New York City Performance Standards

Scientific Investigation
The student demonstrates scientific competence by completing projects drawn from the following kinds of investigations, including at least one full investigation each year and, over the course of middle school, investigations that integrate several aspects of Science Standards 1 to 7 and represent all four of the kinds of investigation:

a Controlled experiment.
b Fieldwork.
c Design.
d Secondary research, such as use of others’ data.

A single project may draw on more than one type of investigation.
A full investigation includes:

  • Questions that can be studied using the resources available.
  • Procedures that are safe, humane, and ethical; and that respect privacy and property rights.
  • Data that have been collected and recorded (see also Science Standard 6) in ways that others can verify, and analyzed using skills expected at this grade level (see also Mathematics Standard 4).
  • Data and results that have been represented (see also Science Standard 7) in ways that fit the context.
  • Recommendations, decisions, and conclusions based on evidence.
  • Acknowledgment of references and contributions of others.
  • Results that are communicated appropriately to audiences.
  • Reflection and defense of conclusions and recommendations from other sources and peer review.

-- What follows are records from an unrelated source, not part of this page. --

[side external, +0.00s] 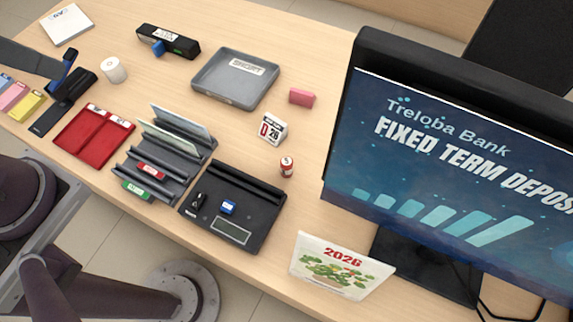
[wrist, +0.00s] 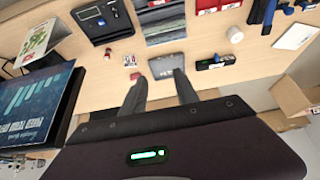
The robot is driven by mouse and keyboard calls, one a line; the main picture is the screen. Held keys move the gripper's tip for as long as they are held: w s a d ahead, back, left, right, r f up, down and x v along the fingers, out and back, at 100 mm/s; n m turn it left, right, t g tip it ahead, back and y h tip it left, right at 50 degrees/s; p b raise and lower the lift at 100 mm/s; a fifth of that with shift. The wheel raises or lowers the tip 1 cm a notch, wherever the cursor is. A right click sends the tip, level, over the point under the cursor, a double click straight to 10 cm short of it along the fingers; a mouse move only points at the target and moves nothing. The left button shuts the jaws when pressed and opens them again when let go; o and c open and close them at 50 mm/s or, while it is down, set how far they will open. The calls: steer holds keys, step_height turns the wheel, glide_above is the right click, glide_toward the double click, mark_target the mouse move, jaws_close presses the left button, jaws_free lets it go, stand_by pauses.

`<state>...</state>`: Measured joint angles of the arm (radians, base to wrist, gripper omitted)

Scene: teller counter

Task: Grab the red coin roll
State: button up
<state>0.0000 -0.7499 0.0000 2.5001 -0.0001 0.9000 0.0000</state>
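The red coin roll (side external: 287,166) is a small upright cylinder with a red and white wrap. It stands on the wooden counter just right of the black tray device in the side external view. In the wrist view it appears as a tiny red shape (wrist: 108,53), left of and beyond my fingers. My gripper (wrist: 160,76) shows in the wrist view with its two dark fingers spread apart and nothing visible between them. It is away from the roll.
A day-block calendar (side external: 273,128) and pink block (side external: 302,97) stand behind the roll. A grey tray (side external: 197,83), slotted rack (side external: 181,186), black device (side external: 266,222), 2026 calendar (side external: 340,266) and large monitor (side external: 440,150) surround it. Counter is clear directly around the roll.

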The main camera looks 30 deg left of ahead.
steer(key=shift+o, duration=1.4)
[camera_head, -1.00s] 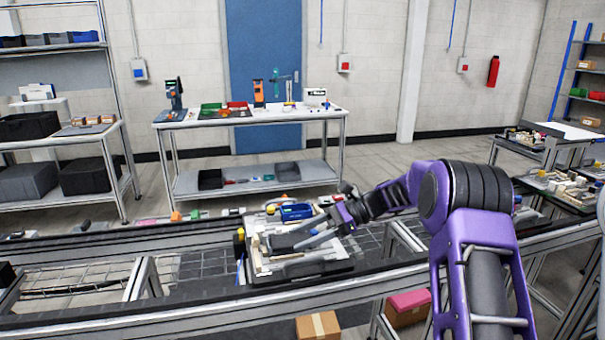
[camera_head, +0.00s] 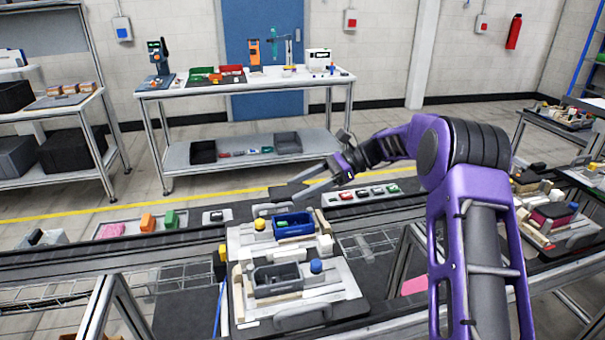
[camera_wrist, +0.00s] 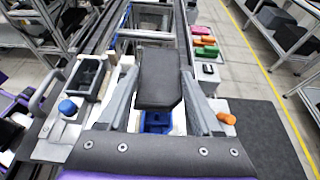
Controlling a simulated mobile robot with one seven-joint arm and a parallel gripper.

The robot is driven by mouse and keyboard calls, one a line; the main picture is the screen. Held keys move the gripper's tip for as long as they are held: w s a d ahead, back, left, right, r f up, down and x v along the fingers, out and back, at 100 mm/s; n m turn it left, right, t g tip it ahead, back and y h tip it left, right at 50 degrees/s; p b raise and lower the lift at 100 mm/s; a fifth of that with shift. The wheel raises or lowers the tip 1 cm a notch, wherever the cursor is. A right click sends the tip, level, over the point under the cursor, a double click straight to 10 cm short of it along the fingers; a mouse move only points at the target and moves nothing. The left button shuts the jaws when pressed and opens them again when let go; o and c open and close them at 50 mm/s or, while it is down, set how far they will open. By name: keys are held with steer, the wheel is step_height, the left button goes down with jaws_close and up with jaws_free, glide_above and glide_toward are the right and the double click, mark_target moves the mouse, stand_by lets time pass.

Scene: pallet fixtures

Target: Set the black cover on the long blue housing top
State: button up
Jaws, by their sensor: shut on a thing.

Examples of projects through which students might demonstrate competence in scientific investigation include:

  • Analyze de-icers for relative effectiveness, cost, and environmental impact. 8a, 1a, 3d, 4d
  • Study different methods for cooking chicken considering health and aesthetics. 8a, 8c, 4c
  • Conduct a field study of monument degradation over time at a local cemetery. 8b, 1a, 3a
  • Adopt a stream and use that location to study habitat and water quality over time. 8b, 2d, 3a
  • Design a protective container for an uncooked egg using the concepts of force, motion, gravity, and acceleration and test the design by dropping the container (egg enclosed) from a one-story building. 8c, 1a, 1b
  • Research local climate changes over the last century. 8d, 3a
New York State Learning Standards for Math, Science, & Technology¹

Standard 1 Analysis, Inquiry, and Design
Scientific Inquiry

  1. The central purpose of scientific inquiry is to develop explanations of natural phenomena in a continuing, creative process.
  2. Beyond the use of reasoning and consensus, scientific inquiry involves the testing of proposed explanations involving the use of conventional techniques and procedures and usually requiring considerable ingenuity. p. 4
  3. The observations made while testing explanations, when analyzed using conventional and invented methods, provide new insights into phenomena. p. 5

Engineering Design

  1. Engineering design is an iterative process involving modeling and optimization finding the best solution within given constraints which is used to develop technological solutions to problems within given constraints. p. 5
National Documents which guided New York State and New York City
NRC National Science Education Standards² Project 2061, AAAS
Benchmarks for Science Literacy³

Standard A Science as Inquiry

Design and conduct a scientific investigation. Students should develop general abilities, such as systematic observation, making accurate measurements, and identifying and controlling variables. They should also develop the ability to clarify their ideas that are influencing and guiding inquiry, and to understand how those ideas compare with current scientific knowledge. Students learn to formulate questions, design investigations, execute investigations, interpret data, use evidence to generate explanations, propose alternative explanations, and critique explanations and procedures. p. 145

Standard E Science and Technology

Identify a problem or design an opportunity.
Propose designs and choose between alternative solutions.
Implement a proposed solution.
Evaluate the solution and its consequences.
Communicate the problem, process, and solution. p. 192

Chapter 1 The Nature of Science
1B Scientific Inquiry
Scientists differ greatly in what phenomena they study and how they go about their work. Although there is no fixed set of steps that all scientists follow, scientific investigations usually involve the collection of relevant evidence, the use of logical reasoning, and the application of imagination in devising hypotheses and explanations to make sense of the collected evidence. p. 12

Chapter 3 The Nature of Technology
3B Design and Systems

Design usually requires taking constraints into account. Some constraints, such as gravity or the properties of materials to be used, are unavoidable. Other constraints, including economic, political, social, ethical, and aesthetic ones, limit choices. p. 51

¹ Reproduced by permission from Learning Standards for Mathematics, Science, and Technology. University of the State of New York and the State Education Department, Albany, NY 12234.
² Reproduced with permission from National Science Education Standards. Copyright 1996 by the National Academy of Sciences. Complete report available from the National Academy Press, 2102 Constitution Ave., N.W., Washington, D.C. 20055.
³ Reproduced by permission of Oxford University Press, Inc. from Benchmarks for Science Literacy by the American Association for the Advancement of Science. Copyright 1993 by American Association for the Advancement of Science.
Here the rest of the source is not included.